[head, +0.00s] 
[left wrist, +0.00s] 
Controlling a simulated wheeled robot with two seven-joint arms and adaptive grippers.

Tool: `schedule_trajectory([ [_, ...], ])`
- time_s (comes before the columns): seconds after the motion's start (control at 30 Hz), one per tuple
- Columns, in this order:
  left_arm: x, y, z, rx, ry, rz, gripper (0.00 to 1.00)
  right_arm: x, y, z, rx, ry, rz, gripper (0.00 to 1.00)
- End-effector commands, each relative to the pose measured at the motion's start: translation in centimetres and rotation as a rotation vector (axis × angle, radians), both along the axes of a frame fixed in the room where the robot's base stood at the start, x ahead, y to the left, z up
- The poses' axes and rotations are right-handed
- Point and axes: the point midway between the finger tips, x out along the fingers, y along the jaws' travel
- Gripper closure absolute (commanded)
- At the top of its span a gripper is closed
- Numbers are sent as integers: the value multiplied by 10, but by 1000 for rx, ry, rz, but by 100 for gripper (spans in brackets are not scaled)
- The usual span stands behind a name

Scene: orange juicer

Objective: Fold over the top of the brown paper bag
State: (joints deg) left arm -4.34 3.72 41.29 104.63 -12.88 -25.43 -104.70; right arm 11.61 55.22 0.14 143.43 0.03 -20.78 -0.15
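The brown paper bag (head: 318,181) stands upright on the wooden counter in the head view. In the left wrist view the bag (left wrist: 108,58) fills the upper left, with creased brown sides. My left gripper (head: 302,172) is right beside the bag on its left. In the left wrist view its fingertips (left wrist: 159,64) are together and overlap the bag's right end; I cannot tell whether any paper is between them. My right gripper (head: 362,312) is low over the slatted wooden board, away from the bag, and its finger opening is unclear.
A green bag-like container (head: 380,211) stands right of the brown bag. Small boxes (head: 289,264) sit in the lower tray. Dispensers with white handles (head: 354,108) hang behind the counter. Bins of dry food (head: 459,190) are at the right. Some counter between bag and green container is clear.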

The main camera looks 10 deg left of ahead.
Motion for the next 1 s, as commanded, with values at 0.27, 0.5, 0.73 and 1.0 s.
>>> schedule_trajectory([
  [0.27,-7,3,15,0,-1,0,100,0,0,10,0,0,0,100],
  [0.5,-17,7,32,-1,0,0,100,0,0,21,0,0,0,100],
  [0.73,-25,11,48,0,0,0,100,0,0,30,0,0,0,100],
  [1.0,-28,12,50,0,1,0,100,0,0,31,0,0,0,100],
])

++++++++++

● **Written instruction**: Write out each line exactly as it appears, from the line with "- Numbers are" up to and including the line with "Objective: Fold over".

● **Result for this task**:
- Numbers are sent as integers: the value multiplied by 10, but by 1000 for rx, ry, rz, but by 100 for gripper (spans in brackets are not scaled)
- The usual span stands behind a name

Scene: orange juicer

Objective: Fold over the top of the brown paper bag

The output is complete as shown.